WORK INSTRUCTIONS
Locate each line of the material that contains "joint", then return it.

DATASET RECORDS

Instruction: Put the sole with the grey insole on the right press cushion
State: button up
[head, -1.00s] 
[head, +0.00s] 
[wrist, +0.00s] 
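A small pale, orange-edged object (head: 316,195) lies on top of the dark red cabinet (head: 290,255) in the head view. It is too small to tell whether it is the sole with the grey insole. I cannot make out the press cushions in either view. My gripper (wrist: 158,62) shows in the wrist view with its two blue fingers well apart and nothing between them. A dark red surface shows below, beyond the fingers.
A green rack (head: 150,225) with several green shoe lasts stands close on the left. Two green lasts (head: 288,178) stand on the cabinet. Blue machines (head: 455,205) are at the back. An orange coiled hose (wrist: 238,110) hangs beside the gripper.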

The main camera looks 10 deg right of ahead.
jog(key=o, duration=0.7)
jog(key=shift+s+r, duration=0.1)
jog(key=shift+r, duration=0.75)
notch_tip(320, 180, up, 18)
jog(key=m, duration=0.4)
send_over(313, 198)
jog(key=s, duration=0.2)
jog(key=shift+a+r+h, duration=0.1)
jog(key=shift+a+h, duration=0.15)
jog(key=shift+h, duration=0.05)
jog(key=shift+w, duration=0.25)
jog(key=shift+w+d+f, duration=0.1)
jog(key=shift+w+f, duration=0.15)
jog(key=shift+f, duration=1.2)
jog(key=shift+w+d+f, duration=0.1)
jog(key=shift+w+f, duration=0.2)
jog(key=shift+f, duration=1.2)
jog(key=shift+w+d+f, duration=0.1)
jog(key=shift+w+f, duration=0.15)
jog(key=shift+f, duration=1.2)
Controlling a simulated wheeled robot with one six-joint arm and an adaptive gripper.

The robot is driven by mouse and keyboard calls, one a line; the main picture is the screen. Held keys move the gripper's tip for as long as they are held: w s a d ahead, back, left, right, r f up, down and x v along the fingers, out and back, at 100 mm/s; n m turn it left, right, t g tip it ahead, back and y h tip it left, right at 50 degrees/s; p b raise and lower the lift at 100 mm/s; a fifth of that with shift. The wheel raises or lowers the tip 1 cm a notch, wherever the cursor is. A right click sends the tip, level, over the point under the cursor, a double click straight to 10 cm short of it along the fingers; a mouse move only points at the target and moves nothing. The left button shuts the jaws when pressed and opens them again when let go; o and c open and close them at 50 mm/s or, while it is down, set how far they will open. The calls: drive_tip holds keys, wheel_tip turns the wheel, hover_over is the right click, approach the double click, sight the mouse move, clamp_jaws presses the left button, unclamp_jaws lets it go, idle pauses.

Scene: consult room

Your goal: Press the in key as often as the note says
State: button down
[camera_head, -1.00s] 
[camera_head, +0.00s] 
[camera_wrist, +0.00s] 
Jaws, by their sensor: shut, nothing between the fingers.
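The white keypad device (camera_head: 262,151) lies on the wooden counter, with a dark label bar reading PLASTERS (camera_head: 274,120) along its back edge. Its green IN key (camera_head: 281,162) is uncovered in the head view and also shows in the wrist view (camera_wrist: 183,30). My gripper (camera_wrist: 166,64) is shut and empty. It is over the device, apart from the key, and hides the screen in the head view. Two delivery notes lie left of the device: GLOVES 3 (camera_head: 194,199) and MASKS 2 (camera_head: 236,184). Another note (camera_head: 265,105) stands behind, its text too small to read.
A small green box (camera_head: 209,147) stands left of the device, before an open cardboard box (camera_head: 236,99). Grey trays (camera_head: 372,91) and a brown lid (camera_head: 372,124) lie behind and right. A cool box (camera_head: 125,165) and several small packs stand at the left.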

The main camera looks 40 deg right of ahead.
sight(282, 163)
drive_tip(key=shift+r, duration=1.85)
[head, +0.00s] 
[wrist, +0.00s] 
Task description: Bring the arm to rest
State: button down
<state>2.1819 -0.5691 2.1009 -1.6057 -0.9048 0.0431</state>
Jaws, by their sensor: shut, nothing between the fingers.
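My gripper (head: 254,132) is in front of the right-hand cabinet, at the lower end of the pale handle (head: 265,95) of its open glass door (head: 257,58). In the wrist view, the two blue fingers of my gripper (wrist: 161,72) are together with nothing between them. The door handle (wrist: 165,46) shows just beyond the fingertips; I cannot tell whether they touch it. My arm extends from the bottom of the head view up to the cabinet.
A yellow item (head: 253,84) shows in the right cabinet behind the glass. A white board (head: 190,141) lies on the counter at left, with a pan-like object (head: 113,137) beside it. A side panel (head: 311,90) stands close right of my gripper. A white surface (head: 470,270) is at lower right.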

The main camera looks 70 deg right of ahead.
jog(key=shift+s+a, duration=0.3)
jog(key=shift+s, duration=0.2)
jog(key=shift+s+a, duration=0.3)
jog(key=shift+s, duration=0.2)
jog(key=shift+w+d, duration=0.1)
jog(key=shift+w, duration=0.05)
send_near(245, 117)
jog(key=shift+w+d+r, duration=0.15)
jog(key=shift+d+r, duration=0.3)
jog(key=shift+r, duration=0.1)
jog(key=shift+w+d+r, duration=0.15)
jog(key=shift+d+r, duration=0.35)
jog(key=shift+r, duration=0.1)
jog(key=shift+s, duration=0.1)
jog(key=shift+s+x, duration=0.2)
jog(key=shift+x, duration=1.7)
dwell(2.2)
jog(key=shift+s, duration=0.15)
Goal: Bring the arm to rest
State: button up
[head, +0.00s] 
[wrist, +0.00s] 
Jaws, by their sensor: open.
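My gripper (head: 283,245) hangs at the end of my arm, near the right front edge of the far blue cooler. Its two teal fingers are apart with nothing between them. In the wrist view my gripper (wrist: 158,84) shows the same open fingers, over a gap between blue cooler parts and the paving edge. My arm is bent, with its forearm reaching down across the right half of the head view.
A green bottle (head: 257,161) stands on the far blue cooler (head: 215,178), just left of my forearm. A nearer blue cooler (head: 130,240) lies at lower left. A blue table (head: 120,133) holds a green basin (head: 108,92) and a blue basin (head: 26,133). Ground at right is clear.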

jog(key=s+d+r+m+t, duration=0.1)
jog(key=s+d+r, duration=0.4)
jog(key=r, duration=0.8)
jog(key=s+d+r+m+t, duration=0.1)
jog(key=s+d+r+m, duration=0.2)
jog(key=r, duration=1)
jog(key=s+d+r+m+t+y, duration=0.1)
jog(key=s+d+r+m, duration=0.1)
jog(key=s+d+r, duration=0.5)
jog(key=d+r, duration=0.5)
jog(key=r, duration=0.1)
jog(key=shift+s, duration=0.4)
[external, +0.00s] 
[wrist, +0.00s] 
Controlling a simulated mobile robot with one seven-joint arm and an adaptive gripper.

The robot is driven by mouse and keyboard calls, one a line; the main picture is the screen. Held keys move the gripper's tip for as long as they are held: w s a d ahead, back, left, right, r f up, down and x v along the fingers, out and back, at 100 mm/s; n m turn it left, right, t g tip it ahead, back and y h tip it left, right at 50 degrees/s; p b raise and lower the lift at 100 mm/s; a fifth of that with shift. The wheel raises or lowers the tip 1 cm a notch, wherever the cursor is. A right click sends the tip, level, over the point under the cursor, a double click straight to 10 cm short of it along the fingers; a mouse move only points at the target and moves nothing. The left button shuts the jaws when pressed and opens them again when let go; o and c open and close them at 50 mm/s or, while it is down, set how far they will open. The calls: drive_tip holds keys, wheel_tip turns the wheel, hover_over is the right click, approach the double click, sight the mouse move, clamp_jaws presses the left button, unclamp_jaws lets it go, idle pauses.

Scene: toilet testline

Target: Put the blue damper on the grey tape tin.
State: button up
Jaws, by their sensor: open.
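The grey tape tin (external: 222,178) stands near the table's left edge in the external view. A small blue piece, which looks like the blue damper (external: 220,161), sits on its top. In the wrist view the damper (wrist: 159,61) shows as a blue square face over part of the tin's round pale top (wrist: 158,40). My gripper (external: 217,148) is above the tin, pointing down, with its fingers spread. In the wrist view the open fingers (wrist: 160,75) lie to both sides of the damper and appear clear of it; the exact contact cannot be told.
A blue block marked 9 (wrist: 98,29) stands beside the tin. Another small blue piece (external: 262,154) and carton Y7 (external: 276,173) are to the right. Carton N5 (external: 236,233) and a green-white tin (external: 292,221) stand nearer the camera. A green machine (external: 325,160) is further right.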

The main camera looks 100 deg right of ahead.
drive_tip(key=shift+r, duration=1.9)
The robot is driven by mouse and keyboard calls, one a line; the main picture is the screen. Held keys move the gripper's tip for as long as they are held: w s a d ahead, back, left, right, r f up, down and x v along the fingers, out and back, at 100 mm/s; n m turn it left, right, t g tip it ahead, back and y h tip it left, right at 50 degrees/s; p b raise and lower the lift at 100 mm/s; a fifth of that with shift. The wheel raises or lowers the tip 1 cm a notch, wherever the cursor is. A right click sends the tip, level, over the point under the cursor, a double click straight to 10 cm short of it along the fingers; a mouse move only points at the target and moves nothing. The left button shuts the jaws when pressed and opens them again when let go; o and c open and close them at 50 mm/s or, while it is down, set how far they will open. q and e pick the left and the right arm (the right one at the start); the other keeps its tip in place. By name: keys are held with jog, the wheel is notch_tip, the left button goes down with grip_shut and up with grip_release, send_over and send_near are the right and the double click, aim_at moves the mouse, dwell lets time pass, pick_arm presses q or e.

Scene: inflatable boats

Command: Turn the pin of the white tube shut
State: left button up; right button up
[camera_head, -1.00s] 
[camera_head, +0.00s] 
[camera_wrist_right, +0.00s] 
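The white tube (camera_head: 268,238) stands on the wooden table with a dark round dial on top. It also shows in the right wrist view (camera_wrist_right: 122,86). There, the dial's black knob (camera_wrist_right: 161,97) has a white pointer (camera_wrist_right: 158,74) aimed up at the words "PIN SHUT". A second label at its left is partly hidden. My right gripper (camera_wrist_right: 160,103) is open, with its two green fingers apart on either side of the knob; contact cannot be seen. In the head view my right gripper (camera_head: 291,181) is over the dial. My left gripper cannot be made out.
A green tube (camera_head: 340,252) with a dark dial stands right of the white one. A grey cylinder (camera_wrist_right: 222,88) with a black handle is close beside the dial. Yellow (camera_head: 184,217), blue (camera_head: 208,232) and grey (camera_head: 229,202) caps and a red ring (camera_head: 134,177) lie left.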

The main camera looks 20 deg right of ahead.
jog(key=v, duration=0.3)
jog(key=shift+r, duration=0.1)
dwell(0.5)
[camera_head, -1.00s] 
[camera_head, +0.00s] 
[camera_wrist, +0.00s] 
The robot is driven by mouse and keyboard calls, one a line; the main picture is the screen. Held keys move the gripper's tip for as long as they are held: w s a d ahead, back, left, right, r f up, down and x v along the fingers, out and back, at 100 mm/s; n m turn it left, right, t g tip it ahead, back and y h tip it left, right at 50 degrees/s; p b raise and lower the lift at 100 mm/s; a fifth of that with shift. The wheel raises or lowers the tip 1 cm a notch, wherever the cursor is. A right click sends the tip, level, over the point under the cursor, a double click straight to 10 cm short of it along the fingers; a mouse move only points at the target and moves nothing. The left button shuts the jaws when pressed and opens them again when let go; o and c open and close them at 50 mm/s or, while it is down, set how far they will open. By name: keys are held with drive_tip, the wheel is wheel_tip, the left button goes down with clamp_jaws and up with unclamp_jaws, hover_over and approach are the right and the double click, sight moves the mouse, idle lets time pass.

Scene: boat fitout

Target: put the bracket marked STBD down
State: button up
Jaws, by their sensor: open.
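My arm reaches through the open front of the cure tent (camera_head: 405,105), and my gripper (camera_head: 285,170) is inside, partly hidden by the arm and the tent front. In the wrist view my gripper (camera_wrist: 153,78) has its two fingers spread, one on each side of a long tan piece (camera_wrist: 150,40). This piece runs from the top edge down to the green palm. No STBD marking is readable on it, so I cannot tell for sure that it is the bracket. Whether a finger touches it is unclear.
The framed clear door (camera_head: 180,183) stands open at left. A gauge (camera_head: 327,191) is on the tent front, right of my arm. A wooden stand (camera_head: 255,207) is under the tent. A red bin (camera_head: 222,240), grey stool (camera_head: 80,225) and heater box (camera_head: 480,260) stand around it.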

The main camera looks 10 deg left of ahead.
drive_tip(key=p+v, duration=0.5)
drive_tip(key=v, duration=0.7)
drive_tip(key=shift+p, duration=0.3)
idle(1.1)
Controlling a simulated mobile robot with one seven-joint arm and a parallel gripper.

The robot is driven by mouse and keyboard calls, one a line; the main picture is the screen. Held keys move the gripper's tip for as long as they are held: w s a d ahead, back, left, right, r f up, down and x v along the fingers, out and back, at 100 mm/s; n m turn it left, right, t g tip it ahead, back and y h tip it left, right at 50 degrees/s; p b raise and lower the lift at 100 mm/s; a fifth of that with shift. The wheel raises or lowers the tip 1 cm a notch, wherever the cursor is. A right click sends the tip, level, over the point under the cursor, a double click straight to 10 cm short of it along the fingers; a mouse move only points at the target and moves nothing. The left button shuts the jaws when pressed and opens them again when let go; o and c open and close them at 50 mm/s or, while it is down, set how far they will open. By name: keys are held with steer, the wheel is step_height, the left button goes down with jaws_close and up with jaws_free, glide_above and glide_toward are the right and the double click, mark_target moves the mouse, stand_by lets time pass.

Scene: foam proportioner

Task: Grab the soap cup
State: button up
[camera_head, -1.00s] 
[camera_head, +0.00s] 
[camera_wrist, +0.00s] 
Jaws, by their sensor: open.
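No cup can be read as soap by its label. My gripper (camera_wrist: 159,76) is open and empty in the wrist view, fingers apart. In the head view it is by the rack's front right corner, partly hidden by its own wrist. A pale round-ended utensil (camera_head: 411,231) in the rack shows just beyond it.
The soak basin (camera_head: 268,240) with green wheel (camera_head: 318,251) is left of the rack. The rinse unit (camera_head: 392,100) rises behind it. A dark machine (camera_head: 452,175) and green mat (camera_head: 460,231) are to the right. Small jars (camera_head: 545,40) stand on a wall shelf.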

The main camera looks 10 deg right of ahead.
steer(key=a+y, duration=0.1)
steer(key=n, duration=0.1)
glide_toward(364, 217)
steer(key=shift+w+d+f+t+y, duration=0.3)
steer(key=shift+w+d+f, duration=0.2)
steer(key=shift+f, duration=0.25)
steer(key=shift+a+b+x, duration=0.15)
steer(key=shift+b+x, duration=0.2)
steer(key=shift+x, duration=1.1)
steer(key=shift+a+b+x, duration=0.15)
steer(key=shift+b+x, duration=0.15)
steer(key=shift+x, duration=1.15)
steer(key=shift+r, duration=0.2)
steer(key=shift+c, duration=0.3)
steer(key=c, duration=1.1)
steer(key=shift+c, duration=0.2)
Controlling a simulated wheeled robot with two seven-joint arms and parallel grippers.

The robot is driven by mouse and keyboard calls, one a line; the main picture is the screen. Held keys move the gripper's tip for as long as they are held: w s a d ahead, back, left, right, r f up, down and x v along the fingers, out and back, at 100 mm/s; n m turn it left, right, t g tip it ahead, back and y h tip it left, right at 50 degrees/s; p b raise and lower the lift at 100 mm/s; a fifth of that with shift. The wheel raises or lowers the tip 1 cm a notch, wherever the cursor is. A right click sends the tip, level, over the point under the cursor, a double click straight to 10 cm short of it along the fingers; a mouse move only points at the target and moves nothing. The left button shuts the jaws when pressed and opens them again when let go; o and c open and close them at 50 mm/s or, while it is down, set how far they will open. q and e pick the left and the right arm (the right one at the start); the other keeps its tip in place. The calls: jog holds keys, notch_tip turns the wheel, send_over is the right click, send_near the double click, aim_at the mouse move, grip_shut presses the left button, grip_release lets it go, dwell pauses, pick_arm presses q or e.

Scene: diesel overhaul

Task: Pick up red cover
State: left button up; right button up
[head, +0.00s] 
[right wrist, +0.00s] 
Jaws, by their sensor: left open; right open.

PROBLEM SOLUTION
Controlling a simulated wheeled robot with one six-joint arm and an adaptive gripper.
Controlling a simulated mobile robot with one seven-joint arm and an adaptive gripper.
Controlling a simulated mobile robot with one seven-joint arm and a parallel gripper.
Controlling a simulated wheeled robot with two seven-joint arms and parallel grippers.

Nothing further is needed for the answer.